With the clarity of what he prioritized in-hand, Sabatier set out to use money to free up his time rather than give up the latter for the former.
He learned to run mobile ad campaigns through Google, got a job out in Chicago and soon enough was making $300,000 sales to clients. Sabatier eventually took the experience he attained to start his own digital marketing firm, his first of many businesses. All along he was ingesting every book he could find on finance (which he claimed to be over 300) and sorting through all the “scammy” wealth and investment seminars that he feels most Americans get suckered into.
Sabatier identified two main antagonists while embarking on his path. One was the conventional wisdom of the finance industry. To him, its advice to save five to 10 percent of your annual income is a signature lie that convinces people slow and steady is the only way to build up a retirement fund. The other, he believes, is our consumerist, and often glamour-heavy, culture that treats shopping as a leisure activity and pushes the idea that financial freedom is having $5 million just lying around.
So Sabatier chose to cut against those trends. He opted to live frugally by saving nearly 80 percent of his annual income while spending less than $20,000 year, most of which went into new investments.
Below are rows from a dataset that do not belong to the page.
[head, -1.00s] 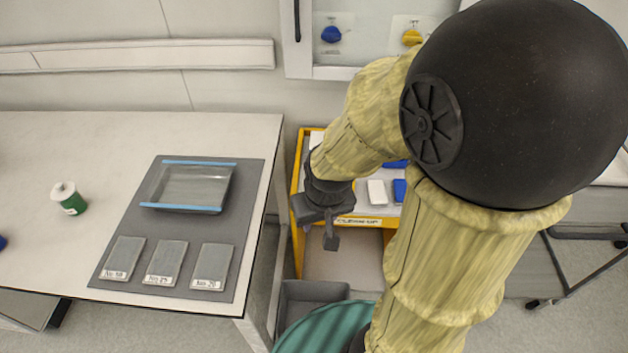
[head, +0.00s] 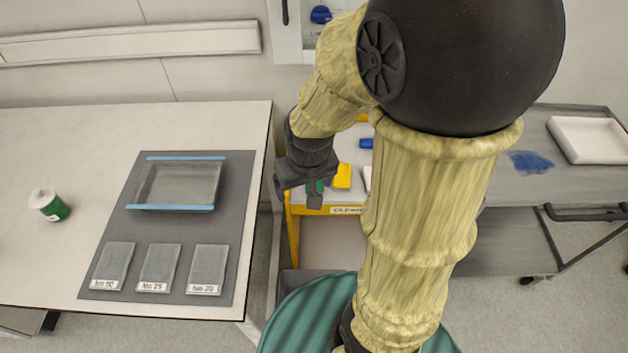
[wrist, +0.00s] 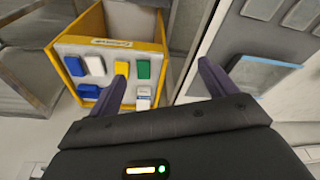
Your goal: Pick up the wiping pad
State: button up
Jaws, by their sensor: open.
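Several small pads lie on the top of a yellow-sided cleaning cart (head: 294,225). The frames do not settle which one is the wiping pad. In the wrist view they include a yellow pad (wrist: 122,68), a green pad (wrist: 143,69), a blue pad (wrist: 74,66), a white-looking pad (wrist: 95,66) and another blue piece (wrist: 88,91). In the head view the yellow pad (head: 342,177) shows just right of my gripper (head: 300,194); my arm hides much of the cart top. My gripper is open and empty, apart from the pads; its fingers also show in the wrist view (wrist: 162,76).
A white table (head: 60,150) on the left holds a grey mat (head: 232,225) with a glass tray (head: 180,185), labelled plates and a green-white container (head: 50,206). On the right, a grey cart bears a blue smear (head: 530,162) and a white tray (head: 575,140).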

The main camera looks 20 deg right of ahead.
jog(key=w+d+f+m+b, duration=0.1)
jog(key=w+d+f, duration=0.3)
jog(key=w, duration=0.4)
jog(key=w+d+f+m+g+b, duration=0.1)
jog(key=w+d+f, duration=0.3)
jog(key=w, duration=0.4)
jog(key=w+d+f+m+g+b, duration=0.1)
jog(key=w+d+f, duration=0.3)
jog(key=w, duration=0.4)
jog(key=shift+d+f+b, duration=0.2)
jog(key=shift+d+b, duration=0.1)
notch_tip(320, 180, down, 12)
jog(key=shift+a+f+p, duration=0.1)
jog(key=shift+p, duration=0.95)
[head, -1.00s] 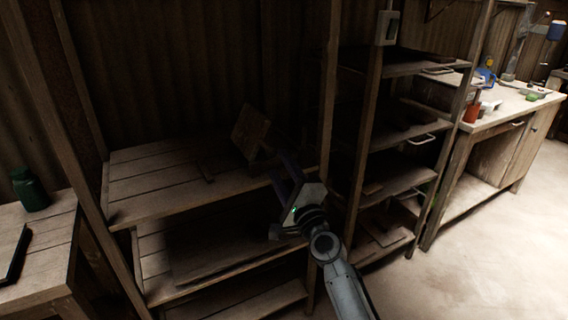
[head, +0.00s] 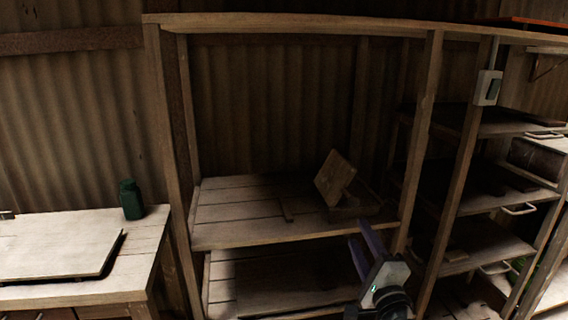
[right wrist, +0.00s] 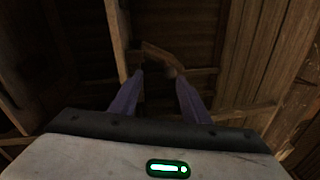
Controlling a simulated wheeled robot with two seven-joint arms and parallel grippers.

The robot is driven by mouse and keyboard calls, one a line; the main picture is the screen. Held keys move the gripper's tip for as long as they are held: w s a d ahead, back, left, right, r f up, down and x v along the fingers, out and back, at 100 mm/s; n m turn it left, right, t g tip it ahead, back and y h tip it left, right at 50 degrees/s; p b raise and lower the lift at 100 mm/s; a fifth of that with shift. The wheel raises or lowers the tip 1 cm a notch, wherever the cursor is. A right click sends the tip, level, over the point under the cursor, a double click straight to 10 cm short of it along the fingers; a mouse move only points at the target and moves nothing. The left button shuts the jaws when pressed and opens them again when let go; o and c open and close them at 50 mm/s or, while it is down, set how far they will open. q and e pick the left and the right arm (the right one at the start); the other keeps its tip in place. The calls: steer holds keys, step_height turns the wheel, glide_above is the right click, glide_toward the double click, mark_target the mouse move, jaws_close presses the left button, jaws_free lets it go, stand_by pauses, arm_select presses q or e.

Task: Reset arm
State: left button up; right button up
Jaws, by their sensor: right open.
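My right gripper (head: 362,238) is in the lower right of the head view, in front of the shelf unit, with its two purple-grey fingers pointing up and toward the shelf. It is open and empty. In the right wrist view the fingers (right wrist: 159,80) are apart with nothing between them, and dark wooden boards show beyond. My left gripper is not in view.
A square wooden board (head: 335,178) stands tilted at a low dark box (head: 356,203) on the shelf (head: 240,205). A small strip (head: 287,210) lies beside it. A wooden post (head: 420,140) stands right of the gripper. A table (head: 145,240) with a green jar (head: 131,199) is left.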

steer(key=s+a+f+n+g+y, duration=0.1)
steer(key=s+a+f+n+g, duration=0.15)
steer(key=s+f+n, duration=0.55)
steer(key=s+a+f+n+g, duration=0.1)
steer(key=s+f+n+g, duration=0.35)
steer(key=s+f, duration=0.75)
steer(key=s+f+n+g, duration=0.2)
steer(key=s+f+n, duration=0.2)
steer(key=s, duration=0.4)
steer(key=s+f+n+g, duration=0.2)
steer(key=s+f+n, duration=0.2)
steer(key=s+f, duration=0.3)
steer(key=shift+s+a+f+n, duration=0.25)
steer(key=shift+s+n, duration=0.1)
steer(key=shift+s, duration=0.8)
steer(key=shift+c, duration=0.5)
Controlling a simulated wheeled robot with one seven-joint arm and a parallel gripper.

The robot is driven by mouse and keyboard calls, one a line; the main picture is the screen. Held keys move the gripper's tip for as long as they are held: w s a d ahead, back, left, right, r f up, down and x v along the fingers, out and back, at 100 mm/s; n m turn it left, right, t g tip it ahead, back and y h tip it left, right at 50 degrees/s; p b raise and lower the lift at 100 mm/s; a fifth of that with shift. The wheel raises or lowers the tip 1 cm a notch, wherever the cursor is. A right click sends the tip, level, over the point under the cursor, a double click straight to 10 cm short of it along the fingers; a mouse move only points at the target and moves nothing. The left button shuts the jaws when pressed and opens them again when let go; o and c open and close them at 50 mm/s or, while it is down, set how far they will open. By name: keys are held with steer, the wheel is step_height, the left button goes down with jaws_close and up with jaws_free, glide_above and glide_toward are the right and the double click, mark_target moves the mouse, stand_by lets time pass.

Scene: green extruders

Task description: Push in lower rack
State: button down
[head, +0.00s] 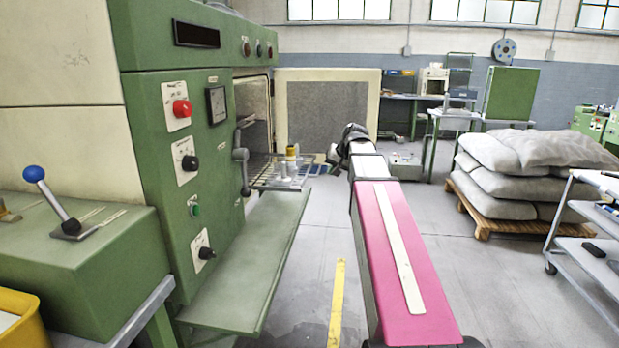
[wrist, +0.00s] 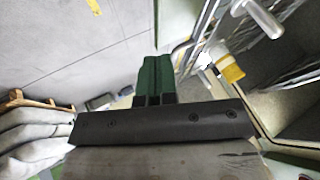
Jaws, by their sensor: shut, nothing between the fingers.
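The lower rack (head: 278,180) is a wire shelf sticking out of the open green oven (head: 180,150) in the head view. Grey cylindrical parts and a yellow-banded cylinder (head: 292,153) stand on it; the banded cylinder also shows in the wrist view (wrist: 231,70). My gripper (head: 332,162) is beside the rack's outer end, to its right in the head view. In the wrist view its green fingers (wrist: 155,70) are together and empty, with rack wires just to their right. I cannot tell whether the fingers touch the rack.
The oven door (head: 328,105) stands open behind the rack. A green ledge (head: 250,265) juts out below it. Grey sacks (head: 510,165) on a wooden pallet and a cart (head: 590,240) stand at the right. The floor between is mostly clear.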

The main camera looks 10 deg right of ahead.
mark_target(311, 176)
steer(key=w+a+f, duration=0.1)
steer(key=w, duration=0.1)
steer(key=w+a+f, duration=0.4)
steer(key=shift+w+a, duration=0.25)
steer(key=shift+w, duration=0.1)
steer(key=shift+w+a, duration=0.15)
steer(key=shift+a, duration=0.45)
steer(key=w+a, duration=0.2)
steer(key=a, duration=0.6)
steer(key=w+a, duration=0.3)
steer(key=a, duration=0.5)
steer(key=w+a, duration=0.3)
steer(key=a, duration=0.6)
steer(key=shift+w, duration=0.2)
He even took it further than most by driving an $800 Nissan Maxima and renting a less-than-stellar apartment in a safe(ish) neighborhood that his girlfriend chose to steer clear from.
The trials helped Sabatier develop seven phases of financial freedom that he thinks can give people a framework to orient their lives by, just like it did for him in the five year period where he went from $2.26 in his bank account to $1.25 million — figure out where you are and where you want to go (clarity), earn enough money to cover your expenses (self-sufficiency), escape living paycheck to paycheck (breathing room), accrue six months of living expenses and paid off bad debt (stability) and then accrue two years of living expenses saved (flexibility), make enough money from investments so work becomes optional (financial independence) and when you have more money than you’ll ever need (abundant wealth). Amid all these phases are investment strategies, advice on side hustles and, yes, learning to be frugal without sacrificing what expenditures are most precious to a person.

It was when Sabatier started penning his step-by-step guide to acting out these stages in his blog that he came to understand the literal information on how to make money was secondary to the greater meaning the money possessed.
“One of the first reader emails I got said, ‘You helped me save $13,000 in a year and saved my marriage. Thank you for everything and keep doing what you’re doing,’” Sabatier added. “It gave me a such a joy helping people like that. I didn’t have a mission or a purpose, and all of sudden my purpose in life just showed up. Since 2016, I’ve dedicated my life to traveling the world, teaching people how to save and invest money and just commit to this process.”
There was one final obstacle that Sabatier had to overcome: himself. The 34-year-old stresses that all money spent symbolizes a tradeoff in time, so spend it on what makes you happy — whether that’s artisanal coffee or takeout food. But Sabatier had become so addicted to making money he forgot that the things that made him happiest were free. He admits that he lost his late 20s and a few friends because he failed to realize the freedom he craved so badly was already within his grasp. Still, that obsession gave Sabatier the ability and stature to communicate with people about how to remove their scarcity mindset with money. So he does feel the tradeoff, however costly and exhausting, worked itself out.
Removing that obsessive, and often, anxious lens is the main lesson he looks to bring to Mason on Friday. To Sabatier, teaching the tactics about saving and making money is simple — it just requires follow-through on the adherents’ end. But showing students that fretting over grades and SATs inculcates stress as their life’s default mode is the hard part. Similar to how investments compound over time in a positive fashion, stress starting from an early age does so negatively. And controlling that stress is a key in helping people find out what makes them happy. Once adulthood rolls around, money is one of those stressors that gets in the way of self-discovery.
“Most people don’t know what makes them happy, so money gives them the time and space to figure that out,” Sabatier said. “You can always go back to that crappy job, but in 10 years it might be too late to do some of the things you’ve always wanted. A lot of people are richer than they realize, it’s just hard to see when you feel stuck by the constraints of a lifestyle you feel you’re supposed to live or job you think you have to have.”
Sabatier’s book tour stop will be at Capitol City Brewing Company (1100 New York Ave NW, Washington, D.C.) tomorrow from 7 – 10 p.m. His visit to Mason is to be announced.